Sachverhalt (stark verkürzt):
Der Erblasser hatte in seinem Testament drei Personen nicht ausdrücklich zu Erben eingesetzt (und dementsprechend auch keine Erbquoten festgelegt), sondern lediglich seine wesentlichen Nachlassgegenstände (mehrere Immobilien) auf diese drei Personen verteilt.
Da die Nachlassgegenstände in ihrem Wert unterschiedlich waren, waren die Erbquoten unter den Beteiligten streitig.
Nachdem sein erster Erbscheinsantrag zurückgewiesen worden war, beantragte der Beteiligte zu 1. die Erteilung eines Erbscheins, der ihn als Erbe zu 1/2 und die übrigen Miterben zu je 1/4 ausweisen möge. Hilfsweise beantragte er die Erteilung eines quotenlosen Erbscheins.
Das Nachlassgericht hat die Tatsachen, die zur Begründung des Hilfsantrags des Beteiligten zu 1. erforderlich sind, für festgestellt erachtet. Die hiergegen gerichtete Beschwerde der Beteiligten zu 2. und 3., die von Erbquoten zu gleichen Teilen ausgingen und einwendeten, dass ein Verzicht aller Miterben für die Erteilung eines quotenlosen Erbscheins erforderlich sei, blieb vor dem OLG Düsseldorf ohne Erfolg.

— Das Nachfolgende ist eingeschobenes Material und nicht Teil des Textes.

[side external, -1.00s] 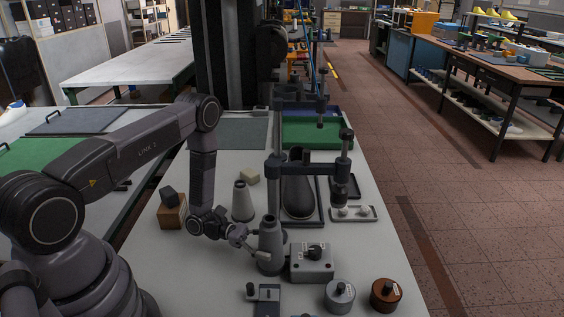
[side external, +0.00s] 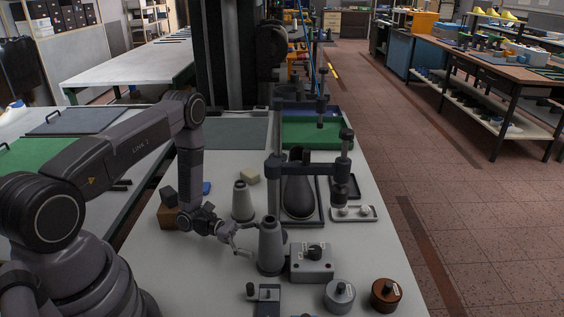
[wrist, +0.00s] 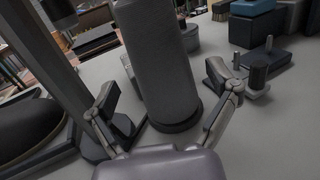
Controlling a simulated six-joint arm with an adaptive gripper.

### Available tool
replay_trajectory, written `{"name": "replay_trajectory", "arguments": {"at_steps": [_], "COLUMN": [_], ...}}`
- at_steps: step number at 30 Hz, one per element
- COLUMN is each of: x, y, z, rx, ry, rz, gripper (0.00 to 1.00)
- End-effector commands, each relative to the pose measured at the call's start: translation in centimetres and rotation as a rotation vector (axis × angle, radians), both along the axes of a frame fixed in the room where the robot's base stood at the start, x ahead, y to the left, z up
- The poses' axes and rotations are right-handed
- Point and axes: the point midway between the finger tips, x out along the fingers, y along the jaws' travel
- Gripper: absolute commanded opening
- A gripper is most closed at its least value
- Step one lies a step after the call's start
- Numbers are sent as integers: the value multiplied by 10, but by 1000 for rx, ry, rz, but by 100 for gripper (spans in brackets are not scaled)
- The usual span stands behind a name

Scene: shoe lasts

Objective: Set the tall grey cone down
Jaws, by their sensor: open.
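The tall grey cone (side external: 271,247) stands upright on the pale bench in the side view, beside a grey box with a dark knob. My gripper (side external: 248,240) is just left of the cone, with its fingers spread. In the wrist view the cone (wrist: 160,65) rises in front of my open gripper (wrist: 165,90), between the lines of the two fingers. Visible gaps separate its lower part from both fingers. Its dark base ring rests on the bench, and its top is cut off in this view.
A paler cone (side external: 242,201) stands behind my gripper. The knobbed grey box (side external: 312,264) is close on the tall cone's right. A dark shoe last (side external: 299,190) lies in a tray behind, under a post with an arm. Silver (side external: 340,296) and brown (side external: 386,294) round pieces stand front right.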

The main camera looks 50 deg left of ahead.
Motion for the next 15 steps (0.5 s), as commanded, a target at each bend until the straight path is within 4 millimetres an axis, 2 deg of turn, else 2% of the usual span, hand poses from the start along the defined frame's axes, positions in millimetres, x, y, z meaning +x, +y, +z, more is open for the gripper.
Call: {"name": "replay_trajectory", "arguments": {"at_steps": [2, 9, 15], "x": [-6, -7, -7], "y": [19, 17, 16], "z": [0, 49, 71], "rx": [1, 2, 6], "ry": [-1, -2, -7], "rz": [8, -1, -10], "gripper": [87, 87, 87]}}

Die wesentlichen Entscheidungsgründe des OLG Düsseldorf, 25 Wx 55/19:
Die Ermittlung der Werte der (jeweils zugedachten) Grundstücke zum Zeitpunkt der Testamentserstellung [und damit das Verhältnis der Erbteile] sei komplex, werde nur mit unverhältnismäßig hohem Aufwand möglich sein und geraume Zeit in Anspruch nehmen, so dass die Angabe der Erbteile gegenwärtig nicht möglich sei. Für diesen Fall sehe § 352a FamFG die Möglichkeit eines Erbscheins ohne Quoten vor.

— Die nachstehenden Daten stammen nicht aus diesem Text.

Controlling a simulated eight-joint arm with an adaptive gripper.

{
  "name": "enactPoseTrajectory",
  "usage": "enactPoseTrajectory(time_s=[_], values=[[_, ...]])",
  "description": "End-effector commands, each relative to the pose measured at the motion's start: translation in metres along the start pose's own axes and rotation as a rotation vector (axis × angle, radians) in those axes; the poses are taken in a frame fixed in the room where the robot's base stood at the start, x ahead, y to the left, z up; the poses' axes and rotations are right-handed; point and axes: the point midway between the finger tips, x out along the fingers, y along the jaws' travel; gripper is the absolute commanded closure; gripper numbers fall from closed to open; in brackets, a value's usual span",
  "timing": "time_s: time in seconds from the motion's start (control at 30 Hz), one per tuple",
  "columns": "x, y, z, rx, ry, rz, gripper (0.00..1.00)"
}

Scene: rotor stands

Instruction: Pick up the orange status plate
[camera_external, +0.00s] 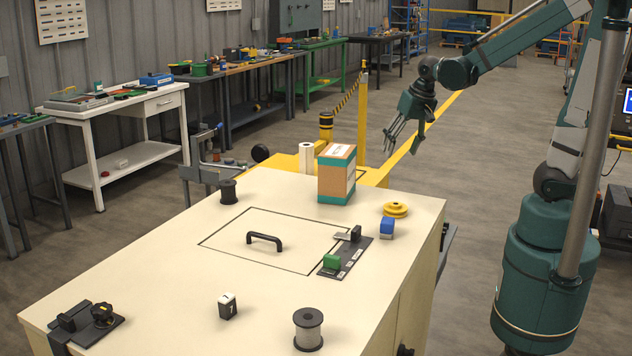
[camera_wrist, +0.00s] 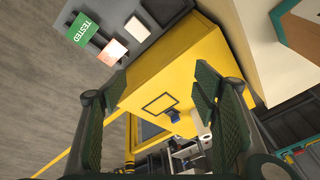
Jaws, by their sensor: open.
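A pale orange plate (camera_wrist: 112,52), washed out by glare, lies on a grey panel at the top left of the wrist view. It looks like the orange status plate; any lettering is unreadable. A green plate marked TESTED (camera_wrist: 82,30) lies beside it. I cannot make out the orange plate in the external view. My gripper (camera_external: 402,136) hangs in the air beyond the cream table's far right corner. In the wrist view my gripper (camera_wrist: 160,84) has its fingers wide apart with nothing between them. The orange plate is ahead of and left of the fingers.
A yellow stand (camera_wrist: 185,55) lies below my gripper. A cardboard box with teal bands (camera_external: 337,173) stands at the cream table's (camera_external: 150,270) far edge. A yellow post (camera_external: 362,115) rises left of my gripper.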

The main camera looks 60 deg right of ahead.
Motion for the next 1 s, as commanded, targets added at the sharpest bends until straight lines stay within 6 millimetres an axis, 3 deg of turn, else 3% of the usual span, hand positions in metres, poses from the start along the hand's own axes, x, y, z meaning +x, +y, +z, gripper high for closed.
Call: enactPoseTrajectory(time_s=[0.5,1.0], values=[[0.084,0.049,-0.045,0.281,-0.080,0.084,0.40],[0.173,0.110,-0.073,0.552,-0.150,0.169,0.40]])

Nach § 352a Abs. 1 S. 2 FamFG könne auch ein einzelner Miterbe einen Antrag auf Erteilung eines gemeinschaftlichen Erbscheins stellen [„von jedem der Erben“] und nach § 352a Abs. 2 S. 2 FamFG [„alle Antragsteller“] auf die Angabe der Erbteile im Erbschein verzichten.

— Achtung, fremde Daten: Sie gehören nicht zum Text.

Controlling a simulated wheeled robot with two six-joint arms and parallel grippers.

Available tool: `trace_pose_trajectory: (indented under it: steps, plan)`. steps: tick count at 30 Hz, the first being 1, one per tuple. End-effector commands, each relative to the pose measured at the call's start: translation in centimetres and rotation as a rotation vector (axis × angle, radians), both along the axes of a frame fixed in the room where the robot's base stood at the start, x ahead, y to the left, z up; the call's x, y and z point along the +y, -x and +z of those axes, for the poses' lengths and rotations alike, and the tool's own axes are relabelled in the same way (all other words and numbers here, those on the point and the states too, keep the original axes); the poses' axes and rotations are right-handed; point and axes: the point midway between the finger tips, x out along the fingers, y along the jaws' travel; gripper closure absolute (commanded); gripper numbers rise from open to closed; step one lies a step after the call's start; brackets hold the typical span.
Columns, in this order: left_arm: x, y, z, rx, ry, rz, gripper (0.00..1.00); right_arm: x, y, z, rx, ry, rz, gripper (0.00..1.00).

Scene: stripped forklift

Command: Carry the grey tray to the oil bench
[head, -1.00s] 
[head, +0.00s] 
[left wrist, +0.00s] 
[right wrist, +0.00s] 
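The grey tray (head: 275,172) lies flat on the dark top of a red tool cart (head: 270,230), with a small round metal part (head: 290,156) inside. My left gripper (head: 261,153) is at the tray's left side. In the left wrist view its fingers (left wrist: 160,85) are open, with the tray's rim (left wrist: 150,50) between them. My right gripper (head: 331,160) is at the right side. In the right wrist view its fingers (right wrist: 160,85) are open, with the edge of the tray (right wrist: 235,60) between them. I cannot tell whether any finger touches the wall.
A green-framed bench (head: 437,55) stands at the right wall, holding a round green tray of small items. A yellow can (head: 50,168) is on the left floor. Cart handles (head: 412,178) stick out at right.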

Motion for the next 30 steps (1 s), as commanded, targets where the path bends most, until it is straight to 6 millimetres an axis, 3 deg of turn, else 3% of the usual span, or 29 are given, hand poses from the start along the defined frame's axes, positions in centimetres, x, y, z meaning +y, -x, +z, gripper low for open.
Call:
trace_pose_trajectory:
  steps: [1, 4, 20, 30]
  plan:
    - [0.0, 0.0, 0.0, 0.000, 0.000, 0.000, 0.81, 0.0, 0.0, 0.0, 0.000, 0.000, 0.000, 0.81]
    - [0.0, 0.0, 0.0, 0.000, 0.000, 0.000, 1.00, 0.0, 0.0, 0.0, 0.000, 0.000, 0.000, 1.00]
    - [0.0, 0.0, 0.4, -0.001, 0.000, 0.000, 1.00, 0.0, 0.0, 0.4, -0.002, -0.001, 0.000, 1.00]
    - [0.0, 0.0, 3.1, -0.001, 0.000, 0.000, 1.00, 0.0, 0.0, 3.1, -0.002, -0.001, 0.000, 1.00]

Der Senat stützt seine Auffassung dabei im Wesentlichen auf den Wortlaut der Vorschrift und die Gesetzesbegründung (BT-Drucksache 18/4201, S. 60 f.), in der es – Exkurs – zum neuen § 352a FamFG heißt:
„§ 352a FamFG enthält die bislang in § 2357 BGB vorgesehene Regelung zum gemeinschaftlichen Erbschein.
Anders als nach bisheriger Rechtslage soll dabei künftig im Antrag auf Erteilung eines gemeinschaftlichen Erbscheins die Angabe der Erbteile der Miterben nicht mehr erforderlich sein, wenn alle Antragsteller im Antrag auf die Angabe der Erbteile im Erbschein verzichten.
Hintergrund sind aus der Praxis bekannt gewordene Fälle, in denen die Miterben unproblematisch feststehen, die Größe der Erbteile aber erst noch aufwändig geklärt werden muss. Ein klassischer Anwendungsfall, der auch dem Beschluss des Oberlandesgerichts Düsseldorf vom 9. November 1977 – 3 W 178/77 (DNotZ 1978, 683) zugrunde lag, ist, dass der Erblasser sein Vermögen nicht nach Bruchteilen, sondern nach Gegenständen verteilt hat, deren Wertverhältnis schwer zu ermitteln ist. Dies kann zu erheblichen zeitlichen Verzögerungen bei der Erteilung des Erbscheins führen, der aber mitunter rasch benötigt wird.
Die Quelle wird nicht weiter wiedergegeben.